Operational limits to entanglement-based satellite quantum key distribution

TL;DR

This paper models the performance limits of entanglement-based satellite quantum key distribution, accounting for finite-key effects and orbital dynamics, to guide the design of practical quantum communication networks.

Contribution

It introduces a comprehensive high-fidelity model combined with a finite-key security framework for optimizing satellite QKD performance.

Findings

Quantitative bounds on secret key rates for satellite QKD.

Impact of overpass geometry and orbital parameters on key throughput.

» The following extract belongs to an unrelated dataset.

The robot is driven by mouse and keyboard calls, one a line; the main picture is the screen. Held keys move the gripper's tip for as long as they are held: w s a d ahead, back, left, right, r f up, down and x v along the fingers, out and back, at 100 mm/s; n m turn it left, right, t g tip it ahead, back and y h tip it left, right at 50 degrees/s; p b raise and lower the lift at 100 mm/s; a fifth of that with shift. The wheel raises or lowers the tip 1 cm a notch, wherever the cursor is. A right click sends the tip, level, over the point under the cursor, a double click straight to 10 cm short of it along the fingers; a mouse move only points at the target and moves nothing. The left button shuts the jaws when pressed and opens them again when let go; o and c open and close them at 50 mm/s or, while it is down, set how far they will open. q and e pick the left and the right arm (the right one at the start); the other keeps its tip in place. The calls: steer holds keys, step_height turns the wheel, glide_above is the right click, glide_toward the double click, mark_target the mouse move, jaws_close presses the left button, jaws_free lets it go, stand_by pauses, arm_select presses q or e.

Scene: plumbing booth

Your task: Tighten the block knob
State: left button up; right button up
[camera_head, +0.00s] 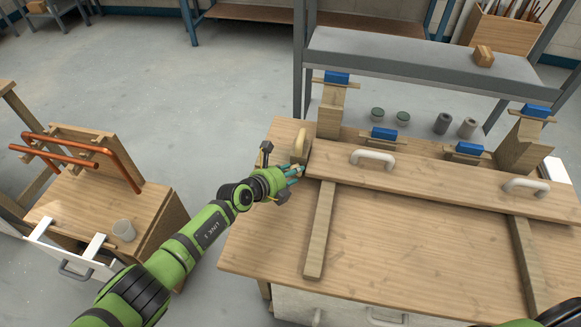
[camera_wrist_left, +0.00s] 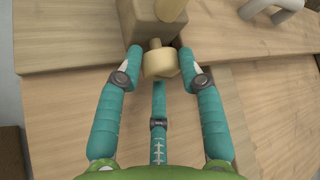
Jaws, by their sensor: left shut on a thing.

Design guidelines for near-term satellite quantum communication missions.

Abstract

Space-based distribution of quantum entanglement will be essential for global quantum networking and secure communications. Modelling and analysis of the performance of satellite entanglement pair distribution is important for the architecture and design of constellations and space systems. Entanglement-based quantum key distribution, in the absence of quantum repeaters, is especially prone to finite key effects due to low coincident count rates compared to trusted node single-path links. Therefore, there is a need for a comprehensive study of finite-key effects in the context of direct dual downlink quantum key distribution taking into account the characteristics of the overpass geometries. We develop a high-fidelity model of pair distribution from a low Earth orbit satellite that captures orbital dynamics, elevation-dependent loss, background noise, and extraneous detector effects. We integrate this with a rigorous finite-key security framework for the BBM92 protocol to optimise secret key length across different overpass geometries, orbital altitudes, and optical ground station (OGS) separations. These results provide quantitative performance bounds and design guidelines for near-term SatQKD missions, enabling informed trade-offs between satellite payload complexity, ground infrastructure, and achievable secure key throughput.